British Waterways has a number of strategic partnerships which have developed through lessons learnt by both British Waterways and the third sector partner.

Regional Development Agencies(RDAs) working with and to support the third sector

RDAs are delivery partners for a range of Defra programmes, such as the Rural Development Programme for England (RDPE), sustainable production and business resource efficiency. RDAs engage with the third sector in a variety of different ways, taking into account variations from region to region and in line with the respective Regional Economic Strategy. Some examples of how RDAs do this are as follows:

NWDA

The NWDA has supported stakeholders from the five North West sub-regional social enterprise networks to develop the regional forum Social Enterprise North West (SENW). The main aims of SENW are to promote, represent and strengthen the social enterprise sector in the North West, and providing a cohesive voice that can influence and contribute to strategic thinking and policy development.

NWDA are a key funder of SENW who are delivering a programme of activities to raise awareness of the sector and to promote the social enterprise business model as a potential enterprise, employer, supplier and customer. Alongside this they also deliver activities to encourage networking and collaborative working between social enterprises.

The establishment of SENW has plugged a gap in policy development in the North West. Through the component sub-regional networks of SENW, grass roots social enterprises can engage with the NWDA and other regionally significant agencies. SENW can also contribute to national developments as a member of the Social Enterprise Coalition.

SENW was fully involved in the strategic development of the NW Social Enterprise Support Framework which has informed the NWDA’s investment in support activity for social enterprises.

SEEDA

Working through local partnerships that included the third sector , SEEDA invested £6 million to support the delivery of three year Area Programmes in Thames Valley, Oxfordshire and Milton Keynes. These programmes targeted concentrations of deprivation (Super Output Areas in the bottom 20% according to the Indices of Multiple Deprivation) that exist within parts of the SE region usually associated with economic success. 

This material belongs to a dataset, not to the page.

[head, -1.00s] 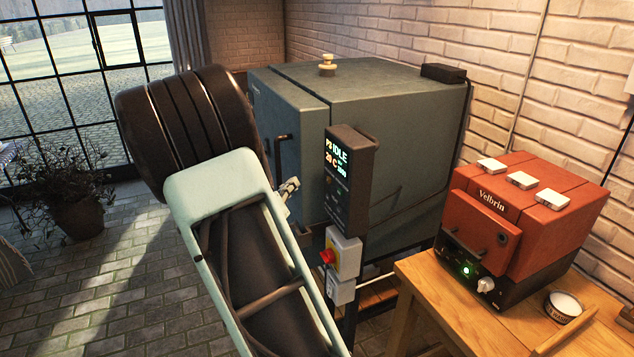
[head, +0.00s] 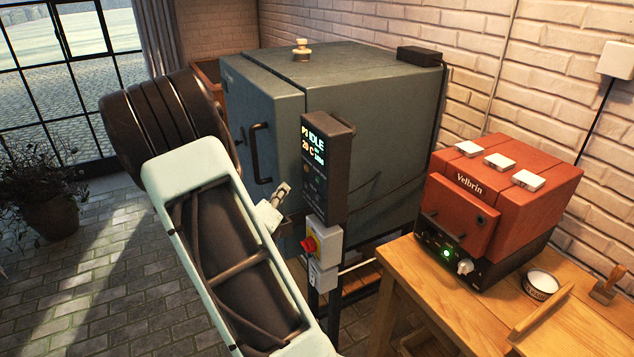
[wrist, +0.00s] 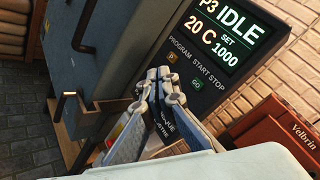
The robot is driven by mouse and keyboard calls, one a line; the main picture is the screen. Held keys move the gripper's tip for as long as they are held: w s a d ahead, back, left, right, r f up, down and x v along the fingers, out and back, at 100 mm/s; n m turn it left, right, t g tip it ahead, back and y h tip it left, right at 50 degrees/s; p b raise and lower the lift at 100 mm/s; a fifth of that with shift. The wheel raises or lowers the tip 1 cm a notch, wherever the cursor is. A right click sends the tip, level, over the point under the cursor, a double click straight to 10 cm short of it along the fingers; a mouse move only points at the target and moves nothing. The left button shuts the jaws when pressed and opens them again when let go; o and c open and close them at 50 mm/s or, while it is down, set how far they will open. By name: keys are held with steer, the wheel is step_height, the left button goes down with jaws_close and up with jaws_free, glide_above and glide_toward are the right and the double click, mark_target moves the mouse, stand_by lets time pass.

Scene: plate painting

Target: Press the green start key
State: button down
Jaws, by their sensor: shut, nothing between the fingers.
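The dark control panel (head: 327,170) stands at the front corner of the big grey-green kiln (head: 385,110). Its screen (wrist: 228,35) reads P3, IDLE, 20 C, SET 1000. In the wrist view a small green key marked GO (wrist: 197,84) sits below the screen, near the START label. An amber key (wrist: 172,57) sits under PROGRAM. A stop key is not clear to see. My gripper (head: 283,190) is shut and empty, left of the panel in the head view. In the wrist view its fingertips (wrist: 165,74) overlap the panel's lower left, beside the green key; contact cannot be told.
A grey switch box with a red knob (head: 309,244) hangs below the panel. The kiln door has a dark handle (head: 262,153). A small red kiln (head: 505,190) with a lit green lamp stands on a wooden table (head: 400,280) to the right.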

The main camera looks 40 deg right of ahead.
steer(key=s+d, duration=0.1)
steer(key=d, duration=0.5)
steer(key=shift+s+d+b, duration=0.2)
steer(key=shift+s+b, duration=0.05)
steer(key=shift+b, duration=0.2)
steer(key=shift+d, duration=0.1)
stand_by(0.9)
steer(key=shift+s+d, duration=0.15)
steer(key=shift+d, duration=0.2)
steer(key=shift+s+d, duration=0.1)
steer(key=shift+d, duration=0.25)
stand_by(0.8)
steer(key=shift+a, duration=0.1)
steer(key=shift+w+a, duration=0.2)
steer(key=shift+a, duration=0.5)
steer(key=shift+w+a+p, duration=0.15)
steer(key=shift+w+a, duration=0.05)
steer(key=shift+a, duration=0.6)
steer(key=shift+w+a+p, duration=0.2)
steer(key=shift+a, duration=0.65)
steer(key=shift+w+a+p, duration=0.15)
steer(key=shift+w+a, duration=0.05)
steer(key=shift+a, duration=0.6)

All three Area Programmes were governed by multi-stakeholder Programme Boards. Third sector representation was sought from the outset:

  • as a vital strategic partner to develop policy, performance plans and the dissemination of learning;
  • as an important delivery partner, the Area Programmes delivered projects using existing and new third sector infrastructure, successfully building new collaborations.

In the case of Oxfordshire, a third sector partner was appointed as the programme’s Accountable Body.  In Milton Keynes, another third sector partner employed / hosted the Programme Co-ordinator in the case of Milton Keynes. This integration resulted in the programmes being underpinned by strong community engagement and capacity building, and the successful utilisation of existing networks operating in these areas. Both these factors were viewed as particularly important in engaging ‘hard to reach’ groups.

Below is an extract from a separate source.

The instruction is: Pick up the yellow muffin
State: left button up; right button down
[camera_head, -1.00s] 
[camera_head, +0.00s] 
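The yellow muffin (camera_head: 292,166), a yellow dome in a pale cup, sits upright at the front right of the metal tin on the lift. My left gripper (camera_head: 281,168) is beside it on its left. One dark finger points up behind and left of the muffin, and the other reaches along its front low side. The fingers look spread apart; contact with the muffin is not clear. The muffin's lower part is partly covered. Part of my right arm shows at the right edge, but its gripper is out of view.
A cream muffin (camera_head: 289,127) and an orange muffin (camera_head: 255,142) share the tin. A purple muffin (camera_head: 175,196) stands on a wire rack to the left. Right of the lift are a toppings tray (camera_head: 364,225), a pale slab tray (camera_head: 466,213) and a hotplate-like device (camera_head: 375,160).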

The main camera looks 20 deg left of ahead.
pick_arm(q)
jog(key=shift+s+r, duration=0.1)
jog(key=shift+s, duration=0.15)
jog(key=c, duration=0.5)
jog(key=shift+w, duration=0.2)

A three pronged approach was set out at the beginning of the programmes, focusing on improving skills and access to employment, encouraging entrepreneurship and enterprise and engaging the private sector through Corporate Social Responsibility (CSR). As well as achieving the planned output targets in their performance plans, the Area Programmes have successfully forged new operational and strategic collaborations. For example, Milton Keynes Area Programme has facilitated commitment from all sectors in developing a framework for regeneration, co-ordinating on-the-ground activity.

We are now using the knowledge we have developed of private, public and third sector collaborations to establish a regional approach to achieving sustainable communities, in particular through the establishment of the Corporate Cabinet. The Corporate Cabinet brings together major companies across the region to generate action and leadership on CSR, to work more strategically and productively with the third sector in areas that are important for the delivery of the Regional Economic Strategy (RES).

Corporate Cabinet Partnerships will focus on policy themes, including Financial Inclusion, Digital Inclusion, Ready for Work, Healthy and Active Lifestyles, Cultural Awareness and Opportunities and Making the Most of 2012.

Supported by the RES evidence base, the partnerships will focus action on where it can have the greatest impact, ensuring a spread of activity across the region, and maximising impact in achieving sustainable prosperity.

SWRDA

SWRDA has invested in South West Forum (SWF) since 2002 to harness effective championing of the third sector  at the regional strategic level in relation to key economic development objectives.  In 2008, SWRDA negotiated a new contract with SWF for three years, with the aim to:

  • strengthen the participation of voluntary and community organisations (VCOs) in the development and delivery of SW RDA strategy, policy and programmes and build the capacity of SWRDA to engage with VCOs at regional and local level.
  • strengthen the capacity, workforce, skills, governance and sustainability of VCOs in the region, particularly in relation to their role in addressing economic inclusion including contributing to the implementation and delivery of the ESF Framework for the South West.

Our new contract with SWF is based on their robust delivery of previous contracts.  SWF have been an active contributor to development of the sector in the region, in partnership with a range of regional stakeholders, including SWRDA.  Key initiatives have included:

  • The 2007 stakeholder review of the South West RDA Corporate Plan
  • The continued enhancement and delivery of the South West Regional Compact;
  • The leadership of the regions VCS Infrastructure Strategy South West;
  • Increasing RDA staffs’ understanding of the contribution the sector makes to the economic development of the region and how VCOs can contribute to the delivery of our place shaping and economic inclusion agendas.
EEDA

EEDA provides core funding support to five third sector regional bodies – COVER (regional voluntary/community body), MENTER (regional body representing Black Minority and Ethnic groups), Rural Action East, East of England Faith Council and Social Enterprise East of England (a membership network for social enterprise). The purpose of the funding is to respond to policy within the skills, employment and enterprise sector, undertake research as well as to advocate and represent their members.

EEDA has undertaken and supported research (BME access to skills, employment and enterprise) to highlight needs within certain communities and has conducted a number of Action Learning sets to better understand barriers and disseminate best practice.